De notável importância documental, essa epístola deve tornar-se conhecida de todo brasileiro por ser parte constitutiva de quem somos como povo e herdamos como cultura. Para tanto, há que se levar em conta, o seu registro num português arcaico e distante de nosso tempo, bem como, a necessidade de contextualização espacial e temporal para marcar a dimensão do assombro no momento do encontro dessas duas culturas.
Numa versão ilustrada em linguagem atual, A carta de Pero Vaz de Caminha, de Poliana Asturiano e Rodval Matias, editora FTD, o leitor poderá ter acesso a esse documento que permaneceu desconhecido por quase três séculos e foi publicado pela primeira vez em 1817. Com explicações sobre o autor, a obra, o período de expansão do comércio e da fé e as viagens dos portugueses, o livro proporciona um conhecimento do contexto e uma visão panorâmica dos fatos. Traz ainda detalhes sobre a frota, as naus, caravelas, as embarcações e seus capitães e os instrumentos de navegação são atualizados com riqueza de detalhes nessa inusitada viagem rumo à gênese de nossa história.
Embora não seja considerada literatura, trata-se de crônica histórica e serve como testemunho de um tempo marcado por uma visão de mundo mercantilista e pela necessidade de conversão a uma cristandade medieval. “A conversão dessa gente deve agradar ao Nosso Senhor, pois certamente são gente boa e de boa simplicidade. Podem ser facilmente amoldados, segundo o molde que lhes quiserem dar”. (p. 64)

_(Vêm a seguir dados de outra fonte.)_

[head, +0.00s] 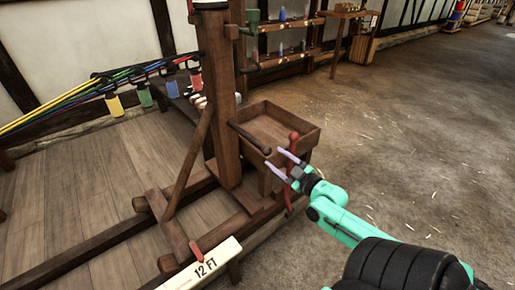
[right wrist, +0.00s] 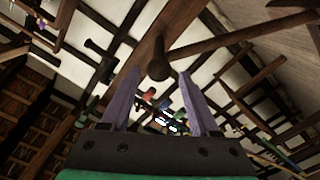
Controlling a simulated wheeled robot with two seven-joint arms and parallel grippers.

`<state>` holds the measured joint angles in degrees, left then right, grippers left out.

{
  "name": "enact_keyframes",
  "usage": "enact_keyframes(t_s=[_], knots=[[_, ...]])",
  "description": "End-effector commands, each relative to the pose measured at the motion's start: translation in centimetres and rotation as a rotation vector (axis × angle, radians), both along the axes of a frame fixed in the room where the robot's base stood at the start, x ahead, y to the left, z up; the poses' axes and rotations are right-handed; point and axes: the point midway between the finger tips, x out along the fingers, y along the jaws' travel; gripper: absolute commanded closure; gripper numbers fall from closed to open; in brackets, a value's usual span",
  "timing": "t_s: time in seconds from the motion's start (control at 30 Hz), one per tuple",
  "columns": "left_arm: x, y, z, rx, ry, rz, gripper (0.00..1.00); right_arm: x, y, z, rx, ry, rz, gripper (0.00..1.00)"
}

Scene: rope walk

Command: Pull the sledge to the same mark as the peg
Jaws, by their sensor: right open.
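The sledge is a wooden frame with a tall post (head: 222,95), a slanted brace and a shallow tray (head: 283,124), standing on long wooden rails (head: 85,248). A dark round handle (head: 250,138) sticks out from the post towards my right gripper. A small red peg (head: 196,250) is at the edge of a white mark board (head: 205,268) reading "12 FT". In the right wrist view the handle's round end (right wrist: 158,68) shows between the fingers. My left gripper is not in view.
Coloured strands with yellow, green, blue and red bobbins (head: 115,104) run from the left to the post. A curved red piece (head: 291,172) stands at the tray's near side, close to my right fingers. The earth floor (head: 400,130) to the right is open.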

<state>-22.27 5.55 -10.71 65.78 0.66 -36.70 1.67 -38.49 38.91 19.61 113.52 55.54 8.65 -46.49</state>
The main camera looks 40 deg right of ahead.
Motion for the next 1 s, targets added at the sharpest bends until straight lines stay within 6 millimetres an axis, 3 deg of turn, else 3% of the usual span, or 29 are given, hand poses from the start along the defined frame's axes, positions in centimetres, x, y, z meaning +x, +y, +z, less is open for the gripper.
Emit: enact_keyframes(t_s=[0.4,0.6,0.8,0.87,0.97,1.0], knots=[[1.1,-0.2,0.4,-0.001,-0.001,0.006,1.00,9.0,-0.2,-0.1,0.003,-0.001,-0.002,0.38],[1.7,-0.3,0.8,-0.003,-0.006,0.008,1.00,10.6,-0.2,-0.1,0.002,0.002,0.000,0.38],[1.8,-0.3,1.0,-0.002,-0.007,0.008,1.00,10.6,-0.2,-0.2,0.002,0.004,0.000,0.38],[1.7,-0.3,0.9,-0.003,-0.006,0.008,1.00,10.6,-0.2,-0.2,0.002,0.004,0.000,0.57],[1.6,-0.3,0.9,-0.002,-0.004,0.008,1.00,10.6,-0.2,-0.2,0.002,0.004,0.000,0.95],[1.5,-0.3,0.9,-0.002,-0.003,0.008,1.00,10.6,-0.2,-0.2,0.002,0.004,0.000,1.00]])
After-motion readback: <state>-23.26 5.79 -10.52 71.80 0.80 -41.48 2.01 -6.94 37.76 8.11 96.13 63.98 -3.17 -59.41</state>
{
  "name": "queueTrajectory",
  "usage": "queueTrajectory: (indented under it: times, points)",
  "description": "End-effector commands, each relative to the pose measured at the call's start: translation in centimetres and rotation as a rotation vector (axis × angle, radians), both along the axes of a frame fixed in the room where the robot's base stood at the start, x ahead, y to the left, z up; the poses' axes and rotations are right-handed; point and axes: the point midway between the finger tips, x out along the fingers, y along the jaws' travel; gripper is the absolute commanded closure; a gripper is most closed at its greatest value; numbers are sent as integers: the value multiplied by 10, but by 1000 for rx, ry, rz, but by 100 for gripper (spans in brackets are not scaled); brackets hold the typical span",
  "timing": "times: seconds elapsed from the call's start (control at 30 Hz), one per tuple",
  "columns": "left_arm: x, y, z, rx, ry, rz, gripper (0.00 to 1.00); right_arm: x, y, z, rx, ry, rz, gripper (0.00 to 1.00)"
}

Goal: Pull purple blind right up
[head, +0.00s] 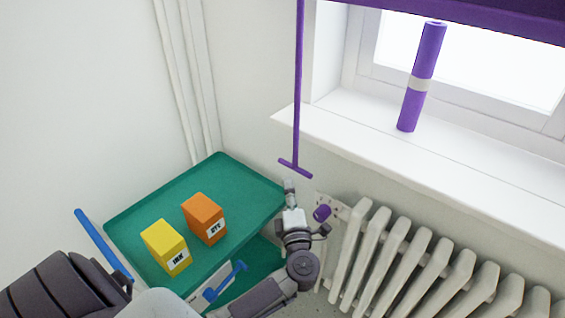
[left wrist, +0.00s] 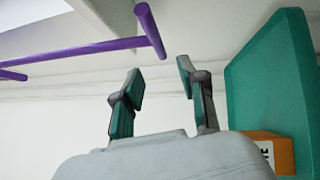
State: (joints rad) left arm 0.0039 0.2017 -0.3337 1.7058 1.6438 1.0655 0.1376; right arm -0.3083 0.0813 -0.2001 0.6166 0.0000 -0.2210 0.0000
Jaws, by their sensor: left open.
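The purple blind (head: 470,14) hangs across the top of the window in the head view; only its lower part shows. A thin purple pull rod (head: 298,80) hangs down left of the window and ends in a short crossbar handle (head: 295,168). My left gripper (head: 290,186) is just below the handle, fingers pointing up. In the left wrist view, the open fingers (left wrist: 160,80) have nothing between them. The crossbar (left wrist: 151,30) is beyond the fingertips, apart from them, and the rod (left wrist: 70,54) runs off to the left. My right gripper is not in view.
A green cart (head: 130,225) carries a yellow box (head: 163,243) and an orange box (head: 202,215) left of my arm. A white radiator (head: 400,260) stands to the right, below the windowsill (head: 450,165). A purple roll (head: 421,80) stands on the sill.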

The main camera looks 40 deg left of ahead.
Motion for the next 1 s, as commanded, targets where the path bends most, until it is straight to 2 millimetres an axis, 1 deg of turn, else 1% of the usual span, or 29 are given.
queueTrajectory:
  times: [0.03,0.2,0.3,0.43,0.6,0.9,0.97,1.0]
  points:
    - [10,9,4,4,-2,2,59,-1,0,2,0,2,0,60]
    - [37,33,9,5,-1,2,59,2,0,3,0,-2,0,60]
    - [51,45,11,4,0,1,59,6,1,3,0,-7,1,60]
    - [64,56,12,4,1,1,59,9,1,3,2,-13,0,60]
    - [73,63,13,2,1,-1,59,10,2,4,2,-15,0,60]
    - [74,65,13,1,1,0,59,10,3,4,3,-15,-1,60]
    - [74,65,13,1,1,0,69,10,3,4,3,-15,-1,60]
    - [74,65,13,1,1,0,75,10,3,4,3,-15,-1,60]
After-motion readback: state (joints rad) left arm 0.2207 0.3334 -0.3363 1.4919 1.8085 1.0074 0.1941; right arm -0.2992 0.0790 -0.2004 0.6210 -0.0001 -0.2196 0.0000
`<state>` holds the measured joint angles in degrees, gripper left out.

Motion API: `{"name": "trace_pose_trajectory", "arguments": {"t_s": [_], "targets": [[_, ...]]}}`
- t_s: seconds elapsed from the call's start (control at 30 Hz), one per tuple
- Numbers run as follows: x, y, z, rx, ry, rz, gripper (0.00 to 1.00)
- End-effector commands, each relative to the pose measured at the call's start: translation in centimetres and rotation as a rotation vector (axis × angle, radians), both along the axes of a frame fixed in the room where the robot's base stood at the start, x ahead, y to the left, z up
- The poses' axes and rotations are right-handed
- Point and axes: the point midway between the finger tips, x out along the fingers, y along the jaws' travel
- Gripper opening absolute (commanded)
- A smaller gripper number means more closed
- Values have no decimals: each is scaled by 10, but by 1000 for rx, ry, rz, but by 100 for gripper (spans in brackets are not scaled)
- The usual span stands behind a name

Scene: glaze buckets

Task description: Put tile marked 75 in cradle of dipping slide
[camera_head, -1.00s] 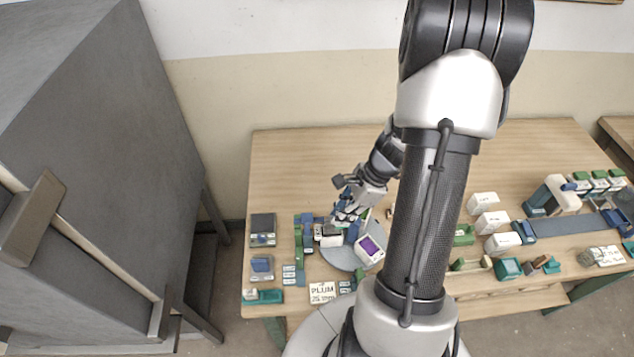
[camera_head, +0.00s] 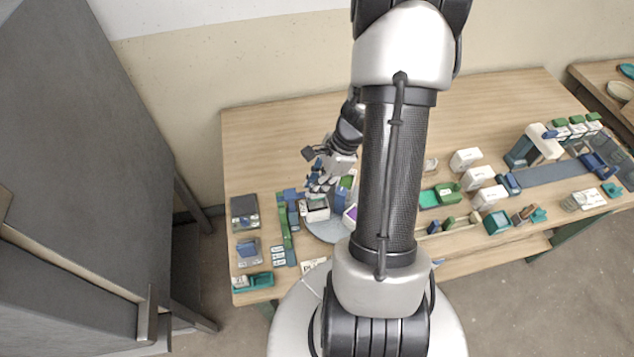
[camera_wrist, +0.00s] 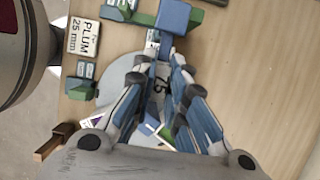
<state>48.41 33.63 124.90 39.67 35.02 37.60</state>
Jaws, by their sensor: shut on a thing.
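In the head view my gripper (camera_head: 320,184) is above the back of a round grey disc (camera_head: 322,231), near a white box with a dark top (camera_head: 317,211). A green and blue fixture (camera_head: 286,222) stands left of the disc; a blue block (camera_wrist: 178,16) and green part (camera_wrist: 122,12) lie beyond the fingertips in the wrist view. I cannot tell which part is the cradle. Fingers partly hide the tile.
A PLUM 25 mm card (camera_wrist: 84,36) lies near the table's front edge. Small trays (camera_head: 245,248) line the left edge. White boxes (camera_head: 479,177) and a long blue-grey strip (camera_head: 551,173) are on the right. The table's back is clear.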

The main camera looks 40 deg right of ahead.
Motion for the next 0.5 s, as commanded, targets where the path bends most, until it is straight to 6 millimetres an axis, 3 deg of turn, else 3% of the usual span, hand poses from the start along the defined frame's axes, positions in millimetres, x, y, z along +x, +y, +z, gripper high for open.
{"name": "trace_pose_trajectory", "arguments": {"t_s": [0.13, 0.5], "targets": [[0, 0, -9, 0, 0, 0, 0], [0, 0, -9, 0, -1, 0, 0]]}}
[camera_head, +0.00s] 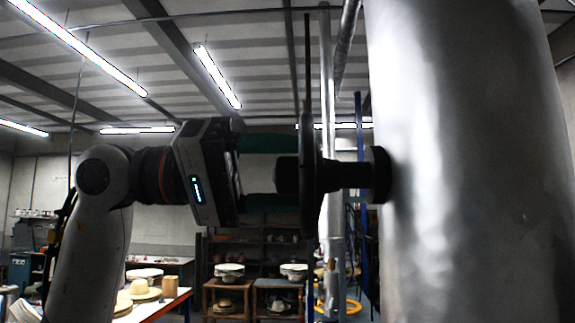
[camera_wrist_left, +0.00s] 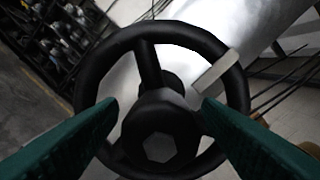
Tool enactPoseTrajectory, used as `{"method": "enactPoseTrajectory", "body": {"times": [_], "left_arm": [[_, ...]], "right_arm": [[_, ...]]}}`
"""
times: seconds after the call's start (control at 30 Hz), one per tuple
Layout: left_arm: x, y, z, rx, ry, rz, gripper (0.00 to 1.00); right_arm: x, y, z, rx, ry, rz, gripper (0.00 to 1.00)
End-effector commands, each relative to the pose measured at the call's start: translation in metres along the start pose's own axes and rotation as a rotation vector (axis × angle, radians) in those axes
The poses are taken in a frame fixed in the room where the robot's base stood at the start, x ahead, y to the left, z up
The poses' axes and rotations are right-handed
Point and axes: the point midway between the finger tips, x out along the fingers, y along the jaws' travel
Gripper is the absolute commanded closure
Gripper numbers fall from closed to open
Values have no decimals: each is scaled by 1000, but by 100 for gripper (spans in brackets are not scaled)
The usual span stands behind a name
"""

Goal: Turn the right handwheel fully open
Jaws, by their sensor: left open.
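A black handwheel (camera_head: 311,170) shows edge-on in the head view, on a short black shaft out of a big silver cylinder (camera_head: 465,150). In the left wrist view the handwheel (camera_wrist_left: 95,70) faces me, with a thick rim, spokes and a hub with a hexagonal face. My left gripper (camera_head: 290,173) is open, its green fingers pointing at the wheel, one above and one below the hub. In the wrist view the left gripper (camera_wrist_left: 161,106) has its fingertips on either side of the hub, over the wheel's openings. Contact cannot be told. My right gripper is not in view.
A pale grey bar (camera_wrist_left: 215,73) lies across the rim at the right in the wrist view. Vertical pipes (camera_head: 331,130) stand behind the wheel. Farther back are a table (camera_head: 165,300) with hats and a dark shelf (camera_head: 275,250). The space left of the wheel holds only my arm.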

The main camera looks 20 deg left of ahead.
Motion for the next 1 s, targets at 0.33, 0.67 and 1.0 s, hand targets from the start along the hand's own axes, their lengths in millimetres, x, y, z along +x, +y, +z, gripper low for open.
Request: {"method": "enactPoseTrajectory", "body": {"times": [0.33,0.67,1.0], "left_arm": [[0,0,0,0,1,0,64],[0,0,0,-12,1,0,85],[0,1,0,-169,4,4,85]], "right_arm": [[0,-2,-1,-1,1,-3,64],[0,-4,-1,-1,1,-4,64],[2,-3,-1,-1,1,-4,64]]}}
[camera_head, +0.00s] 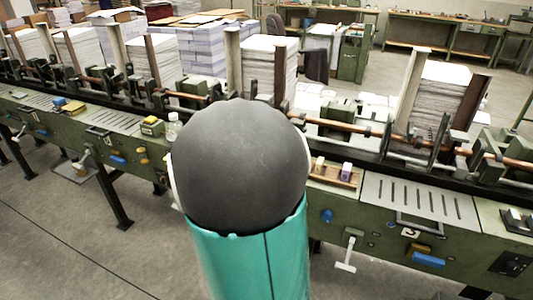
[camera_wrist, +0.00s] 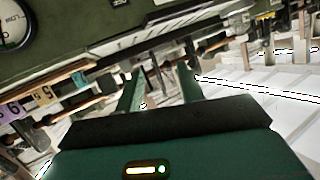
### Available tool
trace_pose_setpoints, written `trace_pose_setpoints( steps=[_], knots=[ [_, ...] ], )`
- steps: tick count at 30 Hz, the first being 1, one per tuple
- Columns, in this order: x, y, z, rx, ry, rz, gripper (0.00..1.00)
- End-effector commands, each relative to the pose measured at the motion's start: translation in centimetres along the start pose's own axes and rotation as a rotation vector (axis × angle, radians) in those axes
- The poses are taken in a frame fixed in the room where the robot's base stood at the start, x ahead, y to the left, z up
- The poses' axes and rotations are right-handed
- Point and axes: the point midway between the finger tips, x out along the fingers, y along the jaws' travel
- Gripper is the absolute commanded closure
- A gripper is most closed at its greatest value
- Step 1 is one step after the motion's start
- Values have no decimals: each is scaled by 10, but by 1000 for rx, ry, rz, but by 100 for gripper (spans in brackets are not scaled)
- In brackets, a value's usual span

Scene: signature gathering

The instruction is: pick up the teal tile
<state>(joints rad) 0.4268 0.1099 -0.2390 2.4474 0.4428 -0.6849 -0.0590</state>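In the wrist view several small tiles (camera_wrist: 45,95), purple and yellowish with dark marks, stand in a row at the left edge. In the head view a wooden tray (camera_head: 334,179) on the machine holds small blocks, one pale and one lilac (camera_head: 346,170). My arm's dark dome and teal link cover the middle of that view and may hide more of the tray. My gripper (camera_wrist: 161,73) shows in the wrist view with its two green fingers apart and nothing seen between them. It is away from the tile row.
A long green machine (camera_head: 440,242) with rods and levers runs across the head view. Paper stacks (camera_head: 440,95) stand between upright plates along it. A small clear bottle (camera_head: 173,127) stands left of my arm. A round dial (camera_wrist: 14,25) is at the wrist view's upper left.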

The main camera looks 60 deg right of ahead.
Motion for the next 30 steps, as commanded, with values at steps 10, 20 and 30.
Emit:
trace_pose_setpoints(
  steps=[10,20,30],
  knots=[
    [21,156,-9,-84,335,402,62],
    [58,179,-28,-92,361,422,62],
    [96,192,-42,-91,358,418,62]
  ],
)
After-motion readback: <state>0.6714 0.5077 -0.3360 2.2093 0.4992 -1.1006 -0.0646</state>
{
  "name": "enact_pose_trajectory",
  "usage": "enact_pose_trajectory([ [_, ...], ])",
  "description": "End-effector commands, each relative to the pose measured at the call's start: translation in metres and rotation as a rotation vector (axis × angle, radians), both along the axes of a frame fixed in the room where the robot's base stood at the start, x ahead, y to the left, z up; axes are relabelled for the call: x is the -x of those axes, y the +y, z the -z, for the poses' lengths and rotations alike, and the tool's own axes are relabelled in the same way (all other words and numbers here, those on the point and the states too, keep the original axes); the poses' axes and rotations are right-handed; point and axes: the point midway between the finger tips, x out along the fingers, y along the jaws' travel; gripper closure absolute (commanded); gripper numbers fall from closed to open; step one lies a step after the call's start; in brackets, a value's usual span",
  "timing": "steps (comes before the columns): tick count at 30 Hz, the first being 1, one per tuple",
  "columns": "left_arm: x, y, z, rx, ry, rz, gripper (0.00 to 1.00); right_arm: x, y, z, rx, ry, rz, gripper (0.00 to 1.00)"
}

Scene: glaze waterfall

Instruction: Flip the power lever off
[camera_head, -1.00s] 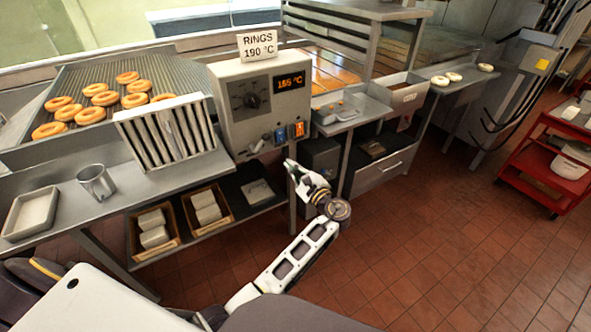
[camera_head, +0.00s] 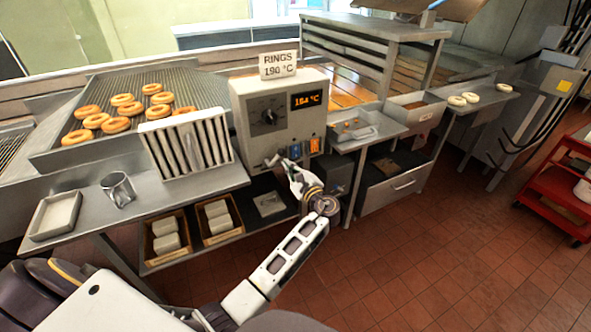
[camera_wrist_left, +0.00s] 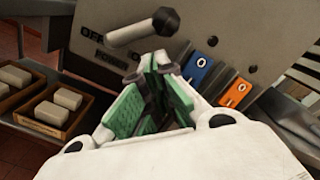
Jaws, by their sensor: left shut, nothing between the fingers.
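The power lever (camera_wrist_left: 142,30), a grey bar with a black ball knob, slants up to the right across the OFF and POWER lettering in the left wrist view. In the head view the lever (camera_head: 272,160) is small, at the lower front of the grey control box (camera_head: 245,120). My left gripper (camera_head: 286,163) is just right of it, its fingers shut and empty. In the left wrist view my left gripper (camera_wrist_left: 160,66) shows green finger pads, with its tips just below the lever; I cannot tell whether they touch. My right gripper is out of view.
A blue switch (camera_wrist_left: 198,70) and an orange switch (camera_wrist_left: 236,92) sit close right of the fingertips. A ribbed rack (camera_head: 190,145) stands left of the box. Boxes of pale blocks (camera_head: 165,243) are on the shelf below. The tiled floor (camera_head: 400,270) is clear.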

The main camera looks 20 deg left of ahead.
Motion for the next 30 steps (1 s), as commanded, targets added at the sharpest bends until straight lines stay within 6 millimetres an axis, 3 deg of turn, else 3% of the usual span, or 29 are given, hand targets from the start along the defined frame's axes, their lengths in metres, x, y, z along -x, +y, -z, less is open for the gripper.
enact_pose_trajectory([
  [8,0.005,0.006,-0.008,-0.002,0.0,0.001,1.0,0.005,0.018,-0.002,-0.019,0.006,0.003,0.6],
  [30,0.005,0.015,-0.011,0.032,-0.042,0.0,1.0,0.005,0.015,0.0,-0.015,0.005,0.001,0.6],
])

A descrição dos nossos indígenas é feita pelos primeiros observadores do Brasil como um ser dócil, de quem se dizia da aparência: “A pele deles é parda, meio avermelhada. Eles têm bons rostos e narizes; e são bem feitos. Andam nus, sem nada que cubra seus corpos, e não fazem o menor caso de cobrir e mostrar suas vergonhas; e são tão inocentes nisso como ao mostrar o rosto”. (p. 29).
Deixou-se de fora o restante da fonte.